Records

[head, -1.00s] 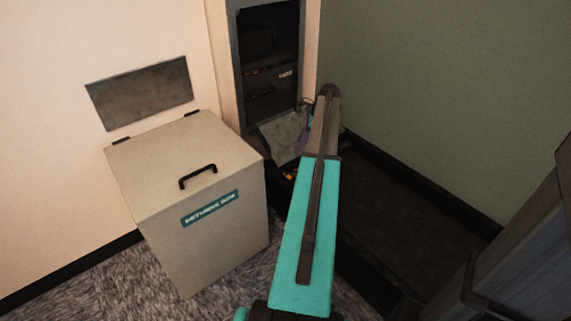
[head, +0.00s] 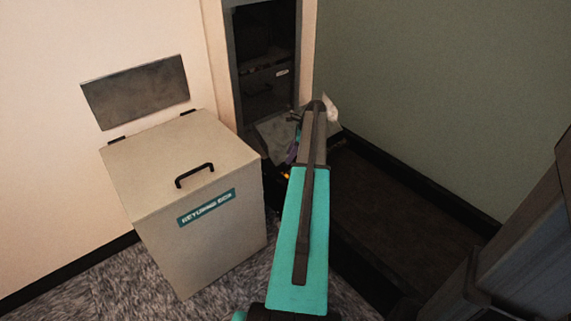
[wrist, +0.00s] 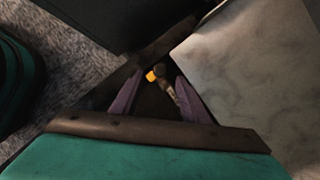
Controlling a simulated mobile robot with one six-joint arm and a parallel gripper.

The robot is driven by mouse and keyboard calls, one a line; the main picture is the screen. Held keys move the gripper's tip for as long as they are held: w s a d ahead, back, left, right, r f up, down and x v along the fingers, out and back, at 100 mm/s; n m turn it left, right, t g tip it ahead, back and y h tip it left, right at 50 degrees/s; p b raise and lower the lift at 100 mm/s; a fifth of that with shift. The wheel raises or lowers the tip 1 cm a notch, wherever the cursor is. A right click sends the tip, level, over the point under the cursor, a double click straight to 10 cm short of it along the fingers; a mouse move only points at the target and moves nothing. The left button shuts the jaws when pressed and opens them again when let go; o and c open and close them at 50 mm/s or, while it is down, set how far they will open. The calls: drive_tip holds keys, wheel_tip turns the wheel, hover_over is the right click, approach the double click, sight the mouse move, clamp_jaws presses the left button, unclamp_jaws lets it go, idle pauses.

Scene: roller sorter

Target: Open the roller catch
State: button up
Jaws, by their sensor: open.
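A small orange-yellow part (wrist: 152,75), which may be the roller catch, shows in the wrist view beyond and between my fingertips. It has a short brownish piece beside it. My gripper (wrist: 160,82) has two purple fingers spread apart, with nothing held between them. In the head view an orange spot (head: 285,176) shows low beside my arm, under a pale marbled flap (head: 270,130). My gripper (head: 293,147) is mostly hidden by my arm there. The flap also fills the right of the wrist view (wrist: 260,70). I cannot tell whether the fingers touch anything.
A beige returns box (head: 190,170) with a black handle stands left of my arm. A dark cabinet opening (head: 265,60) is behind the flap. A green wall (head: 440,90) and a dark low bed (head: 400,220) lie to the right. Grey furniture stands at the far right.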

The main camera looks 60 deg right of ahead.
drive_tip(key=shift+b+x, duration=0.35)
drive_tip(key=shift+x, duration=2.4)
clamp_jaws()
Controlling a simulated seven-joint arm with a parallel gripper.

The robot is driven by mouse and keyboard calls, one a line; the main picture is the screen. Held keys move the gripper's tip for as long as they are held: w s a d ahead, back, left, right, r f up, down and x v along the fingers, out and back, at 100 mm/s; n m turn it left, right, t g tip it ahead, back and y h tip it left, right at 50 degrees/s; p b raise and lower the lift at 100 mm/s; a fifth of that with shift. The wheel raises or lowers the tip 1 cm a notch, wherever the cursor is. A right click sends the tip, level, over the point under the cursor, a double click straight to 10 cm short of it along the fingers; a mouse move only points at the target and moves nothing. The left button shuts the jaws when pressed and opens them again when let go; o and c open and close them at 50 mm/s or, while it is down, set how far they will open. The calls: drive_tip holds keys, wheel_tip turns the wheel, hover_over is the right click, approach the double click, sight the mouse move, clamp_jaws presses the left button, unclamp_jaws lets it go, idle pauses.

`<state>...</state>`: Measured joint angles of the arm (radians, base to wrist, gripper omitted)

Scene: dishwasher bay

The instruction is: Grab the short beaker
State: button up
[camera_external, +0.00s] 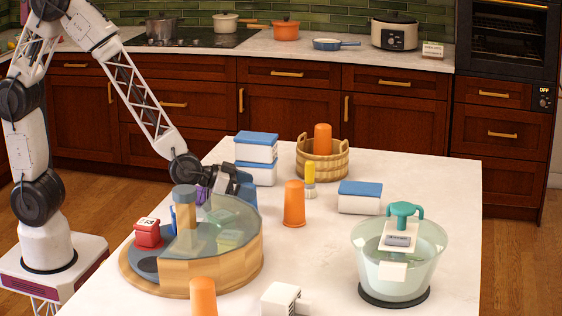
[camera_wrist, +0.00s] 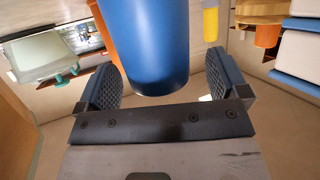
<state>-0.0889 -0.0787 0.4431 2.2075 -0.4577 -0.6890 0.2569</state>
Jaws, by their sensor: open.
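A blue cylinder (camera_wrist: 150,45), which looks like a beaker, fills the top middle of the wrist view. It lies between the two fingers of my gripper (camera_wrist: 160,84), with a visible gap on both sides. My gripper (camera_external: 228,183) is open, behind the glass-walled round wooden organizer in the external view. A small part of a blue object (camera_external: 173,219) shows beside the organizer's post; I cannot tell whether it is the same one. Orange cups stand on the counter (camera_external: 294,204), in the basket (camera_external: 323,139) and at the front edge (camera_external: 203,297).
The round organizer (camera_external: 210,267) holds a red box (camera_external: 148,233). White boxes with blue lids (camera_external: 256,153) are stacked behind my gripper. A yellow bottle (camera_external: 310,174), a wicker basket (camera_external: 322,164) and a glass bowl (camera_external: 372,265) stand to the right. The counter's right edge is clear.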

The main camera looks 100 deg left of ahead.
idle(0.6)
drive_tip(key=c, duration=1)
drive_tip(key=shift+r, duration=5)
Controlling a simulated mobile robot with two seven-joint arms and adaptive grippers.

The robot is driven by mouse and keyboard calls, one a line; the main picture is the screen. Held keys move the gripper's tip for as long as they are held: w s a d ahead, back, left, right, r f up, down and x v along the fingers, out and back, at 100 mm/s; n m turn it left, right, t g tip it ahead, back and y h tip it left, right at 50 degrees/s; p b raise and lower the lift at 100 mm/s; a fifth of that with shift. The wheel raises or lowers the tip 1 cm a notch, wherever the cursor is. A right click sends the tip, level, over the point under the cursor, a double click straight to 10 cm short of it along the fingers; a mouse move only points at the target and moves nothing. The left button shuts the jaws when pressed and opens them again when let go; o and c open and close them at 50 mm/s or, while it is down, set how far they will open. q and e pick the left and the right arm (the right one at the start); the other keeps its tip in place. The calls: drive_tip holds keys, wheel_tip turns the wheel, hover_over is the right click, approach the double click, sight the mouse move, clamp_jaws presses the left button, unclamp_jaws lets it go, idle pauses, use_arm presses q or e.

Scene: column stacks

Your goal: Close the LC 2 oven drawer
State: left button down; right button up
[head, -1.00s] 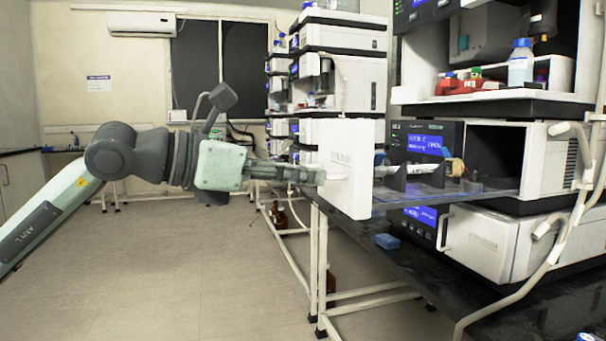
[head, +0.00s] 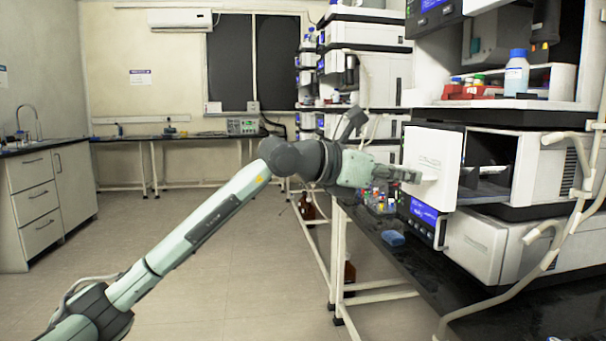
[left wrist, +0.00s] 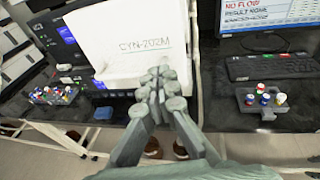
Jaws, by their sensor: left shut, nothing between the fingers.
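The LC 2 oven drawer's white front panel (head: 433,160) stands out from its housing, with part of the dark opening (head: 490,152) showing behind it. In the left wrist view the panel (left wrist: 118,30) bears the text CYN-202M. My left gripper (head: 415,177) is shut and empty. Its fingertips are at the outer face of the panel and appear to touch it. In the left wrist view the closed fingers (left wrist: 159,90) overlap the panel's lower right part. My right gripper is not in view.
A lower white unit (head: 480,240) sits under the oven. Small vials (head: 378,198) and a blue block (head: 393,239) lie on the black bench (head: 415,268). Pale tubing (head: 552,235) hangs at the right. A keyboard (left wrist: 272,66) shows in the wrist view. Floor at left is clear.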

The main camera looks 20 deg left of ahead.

Stated task
Keep the pictures out, and extract only the lines that begin at the one containing "[camera_wrist, +0.00s]" and end at the one containing "<state>-0.0889 -0.0787 0.4431", inclusive.

Answer
[camera_wrist, +0.00s] 
<state>-0.0889 -0.0787 0.4431 2.2075 -0.4577 -0.6890 0.2569</state>

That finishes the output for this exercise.